• Material shown
* START *
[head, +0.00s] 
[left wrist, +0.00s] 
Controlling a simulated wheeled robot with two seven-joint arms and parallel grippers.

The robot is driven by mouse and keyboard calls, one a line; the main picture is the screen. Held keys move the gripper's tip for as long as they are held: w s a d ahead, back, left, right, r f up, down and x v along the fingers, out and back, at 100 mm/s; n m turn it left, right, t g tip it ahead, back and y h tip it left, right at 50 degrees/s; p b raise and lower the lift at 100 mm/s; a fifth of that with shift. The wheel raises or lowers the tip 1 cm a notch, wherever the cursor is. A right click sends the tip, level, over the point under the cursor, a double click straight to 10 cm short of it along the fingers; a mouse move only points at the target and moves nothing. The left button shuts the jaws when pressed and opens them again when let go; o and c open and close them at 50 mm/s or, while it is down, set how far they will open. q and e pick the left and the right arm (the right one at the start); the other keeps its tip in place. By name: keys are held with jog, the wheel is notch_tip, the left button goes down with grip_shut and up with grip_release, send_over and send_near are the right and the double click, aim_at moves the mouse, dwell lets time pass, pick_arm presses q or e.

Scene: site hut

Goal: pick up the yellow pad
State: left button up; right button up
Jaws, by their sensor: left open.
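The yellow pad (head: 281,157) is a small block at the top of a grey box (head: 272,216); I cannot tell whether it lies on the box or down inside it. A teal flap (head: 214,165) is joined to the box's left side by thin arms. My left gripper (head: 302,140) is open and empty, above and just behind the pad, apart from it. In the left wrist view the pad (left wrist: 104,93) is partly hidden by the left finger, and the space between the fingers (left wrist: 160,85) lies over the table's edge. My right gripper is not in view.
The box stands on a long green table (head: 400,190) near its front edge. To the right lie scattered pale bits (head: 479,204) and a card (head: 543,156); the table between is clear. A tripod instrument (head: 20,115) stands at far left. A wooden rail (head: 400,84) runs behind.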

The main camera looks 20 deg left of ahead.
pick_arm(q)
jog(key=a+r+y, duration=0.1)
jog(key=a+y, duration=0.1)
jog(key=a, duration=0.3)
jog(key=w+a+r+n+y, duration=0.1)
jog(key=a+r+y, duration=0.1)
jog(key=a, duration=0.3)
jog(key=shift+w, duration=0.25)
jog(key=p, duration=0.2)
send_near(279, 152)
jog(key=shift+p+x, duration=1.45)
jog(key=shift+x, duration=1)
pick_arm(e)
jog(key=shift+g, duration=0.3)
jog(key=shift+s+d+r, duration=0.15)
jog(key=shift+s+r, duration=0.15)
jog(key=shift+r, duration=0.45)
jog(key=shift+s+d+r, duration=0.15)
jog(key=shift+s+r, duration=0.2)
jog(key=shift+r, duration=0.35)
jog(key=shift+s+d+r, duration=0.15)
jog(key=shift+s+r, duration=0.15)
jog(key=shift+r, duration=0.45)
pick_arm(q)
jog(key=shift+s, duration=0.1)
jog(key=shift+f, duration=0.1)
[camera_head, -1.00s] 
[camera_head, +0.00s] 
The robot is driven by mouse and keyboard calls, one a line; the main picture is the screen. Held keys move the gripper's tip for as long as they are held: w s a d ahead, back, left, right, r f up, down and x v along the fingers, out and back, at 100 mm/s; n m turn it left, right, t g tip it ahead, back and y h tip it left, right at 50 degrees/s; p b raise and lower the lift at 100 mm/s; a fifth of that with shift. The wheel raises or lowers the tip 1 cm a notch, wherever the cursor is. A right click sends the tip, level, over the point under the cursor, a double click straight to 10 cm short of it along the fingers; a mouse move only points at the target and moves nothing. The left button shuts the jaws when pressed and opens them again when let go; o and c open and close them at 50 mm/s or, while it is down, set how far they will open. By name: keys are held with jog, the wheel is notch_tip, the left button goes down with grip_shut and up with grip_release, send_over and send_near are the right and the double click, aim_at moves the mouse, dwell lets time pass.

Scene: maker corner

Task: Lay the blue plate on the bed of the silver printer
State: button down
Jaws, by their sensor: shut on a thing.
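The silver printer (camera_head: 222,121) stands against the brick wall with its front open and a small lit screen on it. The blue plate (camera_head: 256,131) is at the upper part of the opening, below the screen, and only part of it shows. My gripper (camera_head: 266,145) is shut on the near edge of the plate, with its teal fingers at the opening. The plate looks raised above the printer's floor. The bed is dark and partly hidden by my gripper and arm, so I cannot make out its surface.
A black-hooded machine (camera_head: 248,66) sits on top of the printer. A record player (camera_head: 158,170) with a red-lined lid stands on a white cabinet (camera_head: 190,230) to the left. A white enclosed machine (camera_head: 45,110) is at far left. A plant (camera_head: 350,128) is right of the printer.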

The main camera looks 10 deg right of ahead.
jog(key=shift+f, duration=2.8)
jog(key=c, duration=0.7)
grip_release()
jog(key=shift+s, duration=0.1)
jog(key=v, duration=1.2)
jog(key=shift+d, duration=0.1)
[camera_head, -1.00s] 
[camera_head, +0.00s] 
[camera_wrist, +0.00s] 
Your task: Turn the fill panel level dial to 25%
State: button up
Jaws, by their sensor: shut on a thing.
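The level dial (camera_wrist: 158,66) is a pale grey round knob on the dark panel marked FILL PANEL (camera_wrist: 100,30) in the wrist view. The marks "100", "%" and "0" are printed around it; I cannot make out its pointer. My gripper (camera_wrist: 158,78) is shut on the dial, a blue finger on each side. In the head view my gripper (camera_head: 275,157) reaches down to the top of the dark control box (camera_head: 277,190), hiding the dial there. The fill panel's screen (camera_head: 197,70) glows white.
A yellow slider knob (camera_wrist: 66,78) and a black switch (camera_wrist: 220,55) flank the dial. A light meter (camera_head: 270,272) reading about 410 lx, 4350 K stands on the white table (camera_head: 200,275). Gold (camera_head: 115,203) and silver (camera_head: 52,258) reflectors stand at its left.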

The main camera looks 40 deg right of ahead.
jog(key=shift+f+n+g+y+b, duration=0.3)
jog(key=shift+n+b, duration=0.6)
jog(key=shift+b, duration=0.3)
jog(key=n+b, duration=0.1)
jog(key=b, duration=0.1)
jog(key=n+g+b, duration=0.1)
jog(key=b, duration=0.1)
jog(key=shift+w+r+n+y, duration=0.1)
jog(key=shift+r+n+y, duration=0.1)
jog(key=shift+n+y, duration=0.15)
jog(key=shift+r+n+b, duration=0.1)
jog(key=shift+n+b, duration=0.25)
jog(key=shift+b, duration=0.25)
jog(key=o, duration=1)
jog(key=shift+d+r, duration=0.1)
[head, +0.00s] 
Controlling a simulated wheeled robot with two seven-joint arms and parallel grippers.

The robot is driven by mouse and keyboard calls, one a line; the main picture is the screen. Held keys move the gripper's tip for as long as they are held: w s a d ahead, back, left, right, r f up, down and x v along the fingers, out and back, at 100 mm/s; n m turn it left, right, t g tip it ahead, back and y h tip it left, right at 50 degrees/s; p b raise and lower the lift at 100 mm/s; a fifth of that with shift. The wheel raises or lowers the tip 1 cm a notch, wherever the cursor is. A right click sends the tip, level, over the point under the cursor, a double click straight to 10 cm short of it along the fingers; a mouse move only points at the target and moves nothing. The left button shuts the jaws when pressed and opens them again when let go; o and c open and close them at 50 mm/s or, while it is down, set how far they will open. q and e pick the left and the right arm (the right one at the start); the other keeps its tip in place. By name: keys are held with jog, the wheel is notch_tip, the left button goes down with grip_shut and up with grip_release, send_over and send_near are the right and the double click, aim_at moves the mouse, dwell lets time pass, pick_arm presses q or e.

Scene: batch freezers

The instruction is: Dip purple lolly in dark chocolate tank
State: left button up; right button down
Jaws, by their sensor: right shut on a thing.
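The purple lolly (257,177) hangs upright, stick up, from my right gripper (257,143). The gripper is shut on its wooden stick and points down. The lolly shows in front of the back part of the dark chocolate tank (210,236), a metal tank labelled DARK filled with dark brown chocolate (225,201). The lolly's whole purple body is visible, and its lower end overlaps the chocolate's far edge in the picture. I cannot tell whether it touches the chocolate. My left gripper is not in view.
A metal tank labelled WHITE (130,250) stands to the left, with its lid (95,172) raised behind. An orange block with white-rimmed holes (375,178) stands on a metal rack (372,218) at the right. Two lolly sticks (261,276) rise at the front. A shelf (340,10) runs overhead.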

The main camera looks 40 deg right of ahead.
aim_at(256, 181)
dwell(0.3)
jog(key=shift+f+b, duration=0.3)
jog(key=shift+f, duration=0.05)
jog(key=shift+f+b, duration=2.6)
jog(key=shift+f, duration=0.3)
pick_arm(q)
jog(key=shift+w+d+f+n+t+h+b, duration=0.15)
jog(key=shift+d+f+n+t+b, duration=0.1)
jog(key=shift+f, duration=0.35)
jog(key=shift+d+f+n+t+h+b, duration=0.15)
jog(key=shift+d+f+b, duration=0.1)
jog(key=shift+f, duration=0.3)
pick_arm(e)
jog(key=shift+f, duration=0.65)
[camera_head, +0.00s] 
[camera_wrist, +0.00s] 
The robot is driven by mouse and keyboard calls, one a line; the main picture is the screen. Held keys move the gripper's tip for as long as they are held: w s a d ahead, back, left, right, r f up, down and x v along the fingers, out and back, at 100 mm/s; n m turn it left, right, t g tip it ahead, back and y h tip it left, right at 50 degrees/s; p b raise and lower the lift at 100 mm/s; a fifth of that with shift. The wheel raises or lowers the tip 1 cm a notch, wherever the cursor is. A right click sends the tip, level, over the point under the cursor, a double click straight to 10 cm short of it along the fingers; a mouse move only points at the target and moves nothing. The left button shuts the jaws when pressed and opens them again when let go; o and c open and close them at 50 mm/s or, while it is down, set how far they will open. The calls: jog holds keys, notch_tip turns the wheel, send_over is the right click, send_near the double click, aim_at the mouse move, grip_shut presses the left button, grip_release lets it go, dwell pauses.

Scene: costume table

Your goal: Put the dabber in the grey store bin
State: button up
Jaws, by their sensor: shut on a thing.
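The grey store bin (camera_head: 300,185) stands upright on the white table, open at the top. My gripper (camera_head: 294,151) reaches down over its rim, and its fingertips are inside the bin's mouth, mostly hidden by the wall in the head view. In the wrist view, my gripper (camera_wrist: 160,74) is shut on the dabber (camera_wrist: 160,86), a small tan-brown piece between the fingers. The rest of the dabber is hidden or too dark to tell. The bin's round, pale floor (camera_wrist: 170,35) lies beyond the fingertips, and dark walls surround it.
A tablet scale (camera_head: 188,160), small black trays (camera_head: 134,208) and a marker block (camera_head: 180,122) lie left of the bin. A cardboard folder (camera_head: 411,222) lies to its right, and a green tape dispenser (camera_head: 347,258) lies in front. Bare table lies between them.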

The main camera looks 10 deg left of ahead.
* END *
• Set task
In the listing above, how many lines hold the word "Your"? Give the number and nothing more.

• Written solution
2